## Start
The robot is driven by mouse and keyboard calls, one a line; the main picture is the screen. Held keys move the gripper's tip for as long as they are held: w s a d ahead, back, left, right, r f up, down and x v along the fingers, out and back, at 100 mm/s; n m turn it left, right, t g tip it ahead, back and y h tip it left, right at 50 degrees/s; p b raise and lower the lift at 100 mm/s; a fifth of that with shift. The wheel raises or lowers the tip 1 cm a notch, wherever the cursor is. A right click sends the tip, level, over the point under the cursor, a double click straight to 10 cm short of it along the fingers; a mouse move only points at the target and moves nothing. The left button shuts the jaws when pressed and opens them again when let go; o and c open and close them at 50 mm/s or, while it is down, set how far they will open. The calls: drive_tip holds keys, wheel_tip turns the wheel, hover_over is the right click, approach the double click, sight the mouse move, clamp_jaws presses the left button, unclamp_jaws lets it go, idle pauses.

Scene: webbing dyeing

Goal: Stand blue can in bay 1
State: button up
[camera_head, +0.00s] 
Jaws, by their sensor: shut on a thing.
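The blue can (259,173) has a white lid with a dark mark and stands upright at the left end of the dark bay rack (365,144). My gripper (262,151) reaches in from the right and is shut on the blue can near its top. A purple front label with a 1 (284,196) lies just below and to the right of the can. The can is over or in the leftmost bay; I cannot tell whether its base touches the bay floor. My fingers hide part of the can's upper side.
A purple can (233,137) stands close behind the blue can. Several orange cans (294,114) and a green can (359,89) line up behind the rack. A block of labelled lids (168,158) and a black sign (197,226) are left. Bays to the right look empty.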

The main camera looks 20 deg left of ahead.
## End
PROBLEM STATEMENT.
Count how many lines of the material hold the string "button". Give the number and nothing more.

EXPECTED OUTPUT.
2